The 503 errors were as a result of a proxy server going into ‘protective mode’ once the number of 500 errors increased, in order to protect downstream services. Changes to the proxy server were made at this point, to reduce these errors and streamline the process, allowing slightly longer response times for transactions including postcode and vehicle lookup. The Soak Test was then run, which initially did indicate a high but successful average and maximum response time for key transactions.
After each test an Interim Test report was generated, which included details of transaction summaries, server stats, transactions per second, hits per second and graphs, with a summary of the test result and any observations/recommendations. Once all the tests were completed, a final report was produced, summarising the performance test phase as a whole.
Jenkins was configured to run the JMeter file and was scheduled to run every day at 23:00 for the selected scenario, which was usually based on a low number of users for 13-15 minutes as a performance smoke test. If any issues were identified by the overnight test, it was then possible the next morning to run additional scenarios to further isolate the problems so fixes could be put in place.
Once the tests were complete, Bristol City Council took ownership of the automated scripts and scenarios used in the testing, as well as the integration with Jenkins in the development environment.
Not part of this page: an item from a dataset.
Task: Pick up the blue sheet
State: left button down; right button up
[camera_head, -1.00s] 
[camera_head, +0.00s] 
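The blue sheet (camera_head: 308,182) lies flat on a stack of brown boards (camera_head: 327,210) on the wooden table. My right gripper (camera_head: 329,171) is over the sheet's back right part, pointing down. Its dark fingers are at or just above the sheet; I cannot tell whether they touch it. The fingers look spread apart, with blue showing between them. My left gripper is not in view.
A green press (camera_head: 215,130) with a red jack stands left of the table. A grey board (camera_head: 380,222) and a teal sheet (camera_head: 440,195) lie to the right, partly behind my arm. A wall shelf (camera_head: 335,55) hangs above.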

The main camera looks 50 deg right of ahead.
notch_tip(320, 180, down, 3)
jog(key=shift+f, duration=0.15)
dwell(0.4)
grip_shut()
The tests are kept as a re-usable resource so they can be re-run when necessary, for example if a change is made to the environment.
The implementation of JMeter and Jenkins at Bristol City Council allowed a series of tests to be built and run against an evolving platform to provide the Council’s key services online. The tests were structured to gradually prove each element of the system individually, at increasing volumes, before modules were integrated together and the performance of the solution as a whole could be measured. Enhancements and configuration changes were made along the way, so that the Council could be confident that the new platform would stand up to the expected load, at normal and peak volumes.